Short problem >>
Gather the lines that hold the string "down".

Data excerpt >>
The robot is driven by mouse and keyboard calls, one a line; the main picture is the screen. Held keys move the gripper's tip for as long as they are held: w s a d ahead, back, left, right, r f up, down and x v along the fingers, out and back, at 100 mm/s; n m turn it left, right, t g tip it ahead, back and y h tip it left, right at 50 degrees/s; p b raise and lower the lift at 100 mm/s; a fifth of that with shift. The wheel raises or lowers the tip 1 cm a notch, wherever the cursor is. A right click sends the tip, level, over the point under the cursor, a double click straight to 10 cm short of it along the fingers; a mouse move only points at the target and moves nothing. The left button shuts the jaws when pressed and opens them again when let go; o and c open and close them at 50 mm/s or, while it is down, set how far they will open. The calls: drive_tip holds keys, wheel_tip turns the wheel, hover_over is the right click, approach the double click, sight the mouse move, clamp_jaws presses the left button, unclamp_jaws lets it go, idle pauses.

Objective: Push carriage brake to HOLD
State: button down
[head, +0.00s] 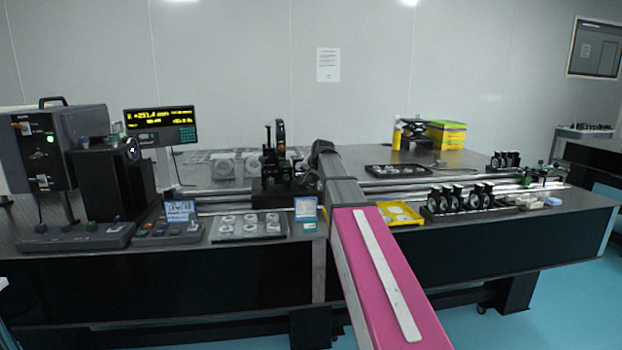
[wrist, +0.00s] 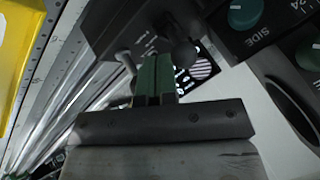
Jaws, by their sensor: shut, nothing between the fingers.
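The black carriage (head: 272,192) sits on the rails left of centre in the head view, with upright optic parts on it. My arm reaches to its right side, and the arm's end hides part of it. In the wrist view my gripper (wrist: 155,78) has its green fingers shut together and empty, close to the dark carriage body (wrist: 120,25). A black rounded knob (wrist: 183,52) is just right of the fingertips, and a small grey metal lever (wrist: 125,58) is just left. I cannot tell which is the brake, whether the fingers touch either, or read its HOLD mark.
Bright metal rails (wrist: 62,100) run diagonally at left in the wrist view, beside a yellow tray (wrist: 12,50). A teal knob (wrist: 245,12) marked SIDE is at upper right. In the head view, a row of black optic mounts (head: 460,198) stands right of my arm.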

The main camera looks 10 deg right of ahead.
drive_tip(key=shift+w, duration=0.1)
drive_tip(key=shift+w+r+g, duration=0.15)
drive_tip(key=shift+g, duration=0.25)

Solution to the problem >>
The robot is driven by mouse and keyboard calls, one a line; the main picture is the screen. Held keys move the gripper's tip for as long as they are held: w s a d ahead, back, left, right, r f up, down and x v along the fingers, out and back, at 100 mm/s; n m turn it left, right, t g tip it ahead, back and y h tip it left, right at 50 degrees/s; p b raise and lower the lift at 100 mm/s; a fifth of that with shift. The wheel raises or lowers the tip 1 cm a notch, wherever the cursor is. A right click sends the tip, level, over the point under the cursor, a double click straight to 10 cm short of it along the fingers; a mouse move only points at the target and moves nothing. The left button shuts the jaws when pressed and opens them again when let go; o and c open and close them at 50 mm/s or, while it is down, set how far they will open. The calls: drive_tip holds keys, wheel_tip turns the wheel, hover_over is the right click, approach the double click, sight the mouse move, clamp_jaws presses the left button, unclamp_jaws lets it go, idle pauses.
State: button down

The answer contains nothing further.